Glengarry Glen Ross Blu-ray, Audio Quality
There are two standard audio tracks on this Blu-ray disc: English DTS-HD Master Audio 5.1 and English LPCM 2.0. For the record, ITV Studios Home Entertainment have provided optional English subtitles for the main feature. When turned on, they appear inside the image frame.
The lossless 5.1 track is a good enough reason to recommend an upgrade. Though there are only a few sequences where its presence is truly felt, the difference is indeed very obvious when one compares what the lossless track accomplishes and what the lossy track from the DVD release does not. The dialog, which most of the time is very intense, also benefits a great deal. All in all, the energy in the film is now far more impressive. For the record, there are no problematic audio dropouts or distortions to report in this review.

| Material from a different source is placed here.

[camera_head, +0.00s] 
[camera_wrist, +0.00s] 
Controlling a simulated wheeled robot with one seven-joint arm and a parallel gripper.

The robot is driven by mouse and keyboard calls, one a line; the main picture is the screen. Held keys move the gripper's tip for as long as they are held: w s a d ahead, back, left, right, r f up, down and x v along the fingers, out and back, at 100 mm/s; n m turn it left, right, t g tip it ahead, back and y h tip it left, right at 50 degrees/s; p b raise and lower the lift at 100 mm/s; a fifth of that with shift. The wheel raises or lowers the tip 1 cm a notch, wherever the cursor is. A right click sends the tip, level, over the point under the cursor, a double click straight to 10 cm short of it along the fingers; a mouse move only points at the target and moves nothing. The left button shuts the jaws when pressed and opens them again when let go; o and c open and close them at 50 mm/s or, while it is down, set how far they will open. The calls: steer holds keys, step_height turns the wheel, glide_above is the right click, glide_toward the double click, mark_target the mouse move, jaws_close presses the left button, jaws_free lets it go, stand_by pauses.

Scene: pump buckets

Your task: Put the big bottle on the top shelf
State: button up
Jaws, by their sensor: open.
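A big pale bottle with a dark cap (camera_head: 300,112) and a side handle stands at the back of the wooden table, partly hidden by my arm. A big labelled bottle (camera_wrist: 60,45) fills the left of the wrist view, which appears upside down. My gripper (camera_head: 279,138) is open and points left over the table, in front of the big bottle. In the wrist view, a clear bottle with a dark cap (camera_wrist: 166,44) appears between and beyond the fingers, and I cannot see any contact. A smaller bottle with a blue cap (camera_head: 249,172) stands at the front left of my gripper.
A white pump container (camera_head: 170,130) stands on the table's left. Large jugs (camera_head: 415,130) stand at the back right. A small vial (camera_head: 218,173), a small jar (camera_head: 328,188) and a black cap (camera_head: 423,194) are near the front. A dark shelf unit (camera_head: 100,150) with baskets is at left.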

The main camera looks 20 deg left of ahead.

Glengarry Glen Ross Blu-ray, Special Features and Extras
Glengarry Glen Ross Blu-ray, Overall Score and Recommendation
James Foley's Glengarry Glen Ross is one of those films that is just too perfect to be true - it is based on a fantastic screenplay by the great David Mamet, it has a phenomenal cast, and a style to die for. It is the type of film that will always be watched and admired because it really is that good. Unfortunately, at the moment it is only available on Blu-ray in the United Kingdom. If you could play Region-B "locked" discs, you absolutely want to have this film in your collections. (In addition to the standard release herein reviewed, there is also a SteelBook Collector's Edition available for sale. See our listing here). VERY HIGHLY RECOMMENDED.